_Given request:_
Skip every image and restate the data word for word.

Robot control records
START

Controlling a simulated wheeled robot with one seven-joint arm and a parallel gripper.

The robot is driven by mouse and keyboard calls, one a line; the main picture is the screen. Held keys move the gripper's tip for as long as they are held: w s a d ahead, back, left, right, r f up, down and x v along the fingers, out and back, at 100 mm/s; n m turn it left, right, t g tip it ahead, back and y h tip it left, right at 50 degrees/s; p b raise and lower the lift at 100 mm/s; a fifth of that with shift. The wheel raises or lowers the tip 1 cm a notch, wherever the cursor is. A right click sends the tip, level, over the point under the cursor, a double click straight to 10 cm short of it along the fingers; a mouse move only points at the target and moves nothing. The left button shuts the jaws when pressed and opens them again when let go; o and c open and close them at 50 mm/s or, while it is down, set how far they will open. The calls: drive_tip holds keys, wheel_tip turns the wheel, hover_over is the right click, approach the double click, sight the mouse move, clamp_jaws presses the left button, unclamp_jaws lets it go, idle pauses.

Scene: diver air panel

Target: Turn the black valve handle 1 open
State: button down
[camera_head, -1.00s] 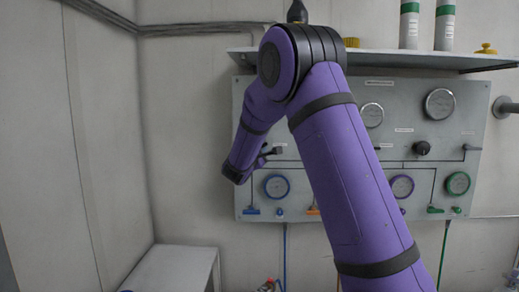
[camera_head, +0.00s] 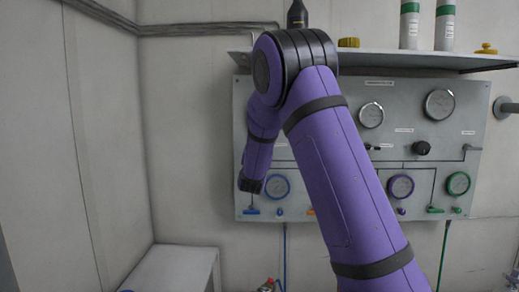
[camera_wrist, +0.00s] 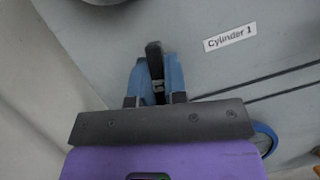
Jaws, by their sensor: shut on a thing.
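In the wrist view, the black valve handle 1 (camera_wrist: 154,50) stands out from the grey panel, just left of the "Cylinder 1" label (camera_wrist: 230,38). My gripper (camera_wrist: 157,75) has its blue fingers on both sides of the handle and is shut on it. The handle's tip shows above the fingers; its base on the panel is partly hidden by them. In the head view, my purple arm hides the fingers and this handle at the panel's left part.
The panel (camera_head: 453,136) carries gauges, a black knob (camera_head: 422,148) and small coloured valves along its bottom. A shelf (camera_head: 430,60) with cylinders runs above it. A grey bench (camera_head: 172,268) stands low at the left. A blue-rimmed gauge (camera_head: 277,187) is close to my wrist.

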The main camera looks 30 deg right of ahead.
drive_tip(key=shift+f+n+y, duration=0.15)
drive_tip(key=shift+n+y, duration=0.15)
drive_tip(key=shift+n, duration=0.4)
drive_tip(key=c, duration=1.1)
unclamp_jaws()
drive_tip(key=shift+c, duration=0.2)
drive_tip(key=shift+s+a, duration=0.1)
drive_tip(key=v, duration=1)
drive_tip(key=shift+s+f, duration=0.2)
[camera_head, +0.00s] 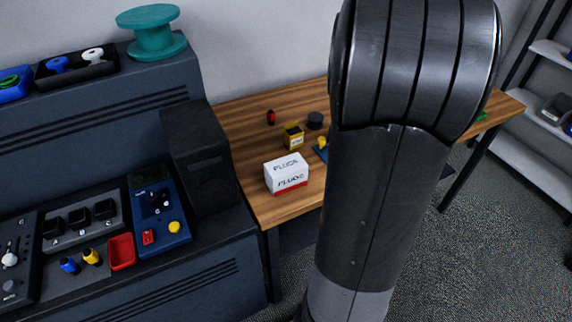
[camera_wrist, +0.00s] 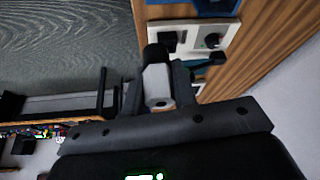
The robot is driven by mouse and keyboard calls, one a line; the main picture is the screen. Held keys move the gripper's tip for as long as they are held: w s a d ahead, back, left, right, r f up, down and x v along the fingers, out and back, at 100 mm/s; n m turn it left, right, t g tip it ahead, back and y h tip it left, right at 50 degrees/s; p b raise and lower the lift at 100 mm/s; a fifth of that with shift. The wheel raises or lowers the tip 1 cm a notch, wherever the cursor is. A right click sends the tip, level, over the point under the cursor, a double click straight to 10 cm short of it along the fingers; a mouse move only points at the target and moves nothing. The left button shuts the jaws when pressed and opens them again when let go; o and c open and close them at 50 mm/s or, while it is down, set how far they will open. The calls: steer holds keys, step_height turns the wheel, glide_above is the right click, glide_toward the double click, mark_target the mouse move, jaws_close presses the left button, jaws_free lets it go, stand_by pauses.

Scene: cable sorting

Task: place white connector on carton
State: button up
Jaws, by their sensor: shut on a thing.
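A white box with dark lettering and a red lower edge (camera_head: 287,174), which looks like the carton, stands on the wooden table near its front left edge. My gripper (camera_wrist: 158,90) shows in the wrist view, its dark fingers shut on a small white-grey piece, apparently the white connector (camera_wrist: 157,78). Only part of that piece shows between the fingers. In the head view my arm hides the gripper and the held piece. I cannot make out the carton in the wrist view.
The wooden table (camera_head: 243,117) also bears a small yellow box (camera_head: 293,137), a red piece (camera_head: 271,117) and a dark round piece (camera_head: 315,120). A dark equipment bench (camera_head: 215,262) adjoins it on the left. A light panel with black knobs (camera_wrist: 225,38) is near my gripper.

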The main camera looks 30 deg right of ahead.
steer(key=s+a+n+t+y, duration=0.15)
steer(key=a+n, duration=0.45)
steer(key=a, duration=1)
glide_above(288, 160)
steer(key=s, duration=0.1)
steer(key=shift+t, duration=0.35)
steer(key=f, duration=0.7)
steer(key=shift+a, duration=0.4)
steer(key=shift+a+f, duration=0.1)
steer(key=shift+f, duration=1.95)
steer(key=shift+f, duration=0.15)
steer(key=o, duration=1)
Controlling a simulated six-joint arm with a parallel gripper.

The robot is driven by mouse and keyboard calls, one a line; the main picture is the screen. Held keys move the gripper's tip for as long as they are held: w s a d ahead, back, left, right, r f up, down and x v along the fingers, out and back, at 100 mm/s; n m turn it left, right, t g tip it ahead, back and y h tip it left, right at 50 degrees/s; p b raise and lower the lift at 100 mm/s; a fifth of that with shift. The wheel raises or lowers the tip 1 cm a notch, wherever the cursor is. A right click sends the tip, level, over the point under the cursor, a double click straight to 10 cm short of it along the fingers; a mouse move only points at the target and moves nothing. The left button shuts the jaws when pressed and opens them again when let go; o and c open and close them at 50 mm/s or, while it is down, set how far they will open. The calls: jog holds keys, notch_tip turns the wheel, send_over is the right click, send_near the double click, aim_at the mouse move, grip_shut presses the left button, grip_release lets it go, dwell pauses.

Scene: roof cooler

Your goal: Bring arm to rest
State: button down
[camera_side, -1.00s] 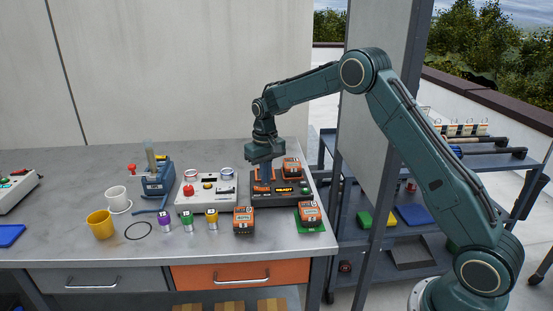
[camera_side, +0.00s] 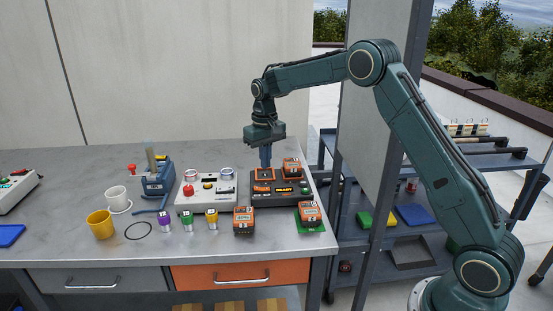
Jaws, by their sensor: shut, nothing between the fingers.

END

_Written reply:_
Controlling a simulated wheeled robot with one seven-joint arm and a parallel gripper.

The robot is driven by mouse and keyboard calls, one a line; the main picture is the screen. Held keys move the gripper's tip for as long as they are held: w s a d ahead, back, left, right, r f up, down and x v along the fingers, out and back, at 100 mm/s; n m turn it left, right, t g tip it ahead, back and y h tip it left, right at 50 degrees/s; p b raise and lower the lift at 100 mm/s; a fifth of that with shift. The wheel raises or lowers the tip 1 cm a notch, wherever the cursor is. A right click sends the tip, level, over the point under the cursor, a double click straight to 10 cm short of it along the fingers; a mouse move only points at the target and moves nothing. The left button shuts the jaws when pressed and opens them again when let go; o and c open and close them at 50 mm/s or, while it is down, set how far they will open. The calls: drive_tip holds keys, wheel_tip turns the wheel, hover_over is the right click, approach the double click, sight the mouse move, clamp_jaws presses the left button, unclamp_jaws lets it go, idle pauses.

Scene: diver air panel

Target: Turn the black valve handle 1 open
State: button down
[camera_head, -1.00s] 
[camera_head, +0.00s] 
[camera_wrist, +0.00s] 
Jaws, by their sensor: shut on a thing.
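In the wrist view, the black valve handle 1 (camera_wrist: 154,50) stands out from the grey panel, just left of the "Cylinder 1" label (camera_wrist: 230,38). My gripper (camera_wrist: 157,75) has its blue fingers on both sides of the handle and is shut on it. The handle's tip shows above the fingers; its base on the panel is partly hidden by them. In the head view, my purple arm hides the fingers and this handle at the panel's left part.
The panel (camera_head: 453,136) carries gauges, a black knob (camera_head: 422,148) and small coloured valves along its bottom. A shelf (camera_head: 430,60) with cylinders runs above it. A grey bench (camera_head: 172,268) stands low at the left. A blue-rimmed gauge (camera_head: 277,187) is close to my wrist.

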The main camera looks 30 deg right of ahead.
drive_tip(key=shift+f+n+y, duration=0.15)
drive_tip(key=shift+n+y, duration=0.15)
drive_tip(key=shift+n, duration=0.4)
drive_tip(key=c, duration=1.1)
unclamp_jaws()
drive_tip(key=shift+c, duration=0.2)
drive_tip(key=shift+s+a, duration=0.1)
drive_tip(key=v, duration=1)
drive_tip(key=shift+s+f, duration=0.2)
[camera_head, +0.00s] 
[camera_wrist, +0.00s] 
The robot is driven by mouse and keyboard calls, one a line; the main picture is the screen. Held keys move the gripper's tip for as long as they are held: w s a d ahead, back, left, right, r f up, down and x v along the fingers, out and back, at 100 mm/s; n m turn it left, right, t g tip it ahead, back and y h tip it left, right at 50 degrees/s; p b raise and lower the lift at 100 mm/s; a fifth of that with shift. The wheel raises or lowers the tip 1 cm a notch, wherever the cursor is. A right click sends the tip, level, over the point under the cursor, a double click straight to 10 cm short of it along the fingers; a mouse move only points at the target and moves nothing. The left button shuts the jaws when pressed and opens them again when let go; o and c open and close them at 50 mm/s or, while it is down, set how far they will open. The calls: steer holds keys, step_height turns the wheel, glide_above is the right click, glide_toward the double click, mark_target the mouse move, jaws_close presses the left button, jaws_free lets it go, stand_by pauses.

Scene: cable sorting

Task: place white connector on carton
State: button up
Jaws, by their sensor: shut on a thing.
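A white box with dark lettering and a red lower edge (camera_head: 287,174), which looks like the carton, stands on the wooden table near its front left edge. My gripper (camera_wrist: 158,90) shows in the wrist view, its dark fingers shut on a small white-grey piece, apparently the white connector (camera_wrist: 157,78). Only part of that piece shows between the fingers. In the head view my arm hides the gripper and the held piece. I cannot make out the carton in the wrist view.
The wooden table (camera_head: 243,117) also bears a small yellow box (camera_head: 293,137), a red piece (camera_head: 271,117) and a dark round piece (camera_head: 315,120). A dark equipment bench (camera_head: 215,262) adjoins it on the left. A light panel with black knobs (camera_wrist: 225,38) is near my gripper.

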The main camera looks 30 deg right of ahead.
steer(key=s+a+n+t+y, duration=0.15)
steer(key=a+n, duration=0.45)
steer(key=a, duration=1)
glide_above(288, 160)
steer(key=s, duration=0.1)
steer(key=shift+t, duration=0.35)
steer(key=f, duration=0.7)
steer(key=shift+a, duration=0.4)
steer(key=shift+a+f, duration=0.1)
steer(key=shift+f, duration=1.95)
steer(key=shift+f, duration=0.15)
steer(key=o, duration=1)
Controlling a simulated six-joint arm with a parallel gripper.

The robot is driven by mouse and keyboard calls, one a line; the main picture is the screen. Held keys move the gripper's tip for as long as they are held: w s a d ahead, back, left, right, r f up, down and x v along the fingers, out and back, at 100 mm/s; n m turn it left, right, t g tip it ahead, back and y h tip it left, right at 50 degrees/s; p b raise and lower the lift at 100 mm/s; a fifth of that with shift. The wheel raises or lowers the tip 1 cm a notch, wherever the cursor is. A right click sends the tip, level, over the point under the cursor, a double click straight to 10 cm short of it along the fingers; a mouse move only points at the target and moves nothing. The left button shuts the jaws when pressed and opens them again when let go; o and c open and close them at 50 mm/s or, while it is down, set how far they will open. The calls: jog holds keys, notch_tip turns the wheel, send_over is the right click, send_near the double click, aim_at the mouse move, grip_shut presses the left button, grip_release lets it go, dwell pauses.

Scene: roof cooler

Your goal: Bring arm to rest
State: button down
[camera_side, -1.00s] 
[camera_side, +0.00s] 
Jaws, by their sensor: shut, nothing between the fingers.

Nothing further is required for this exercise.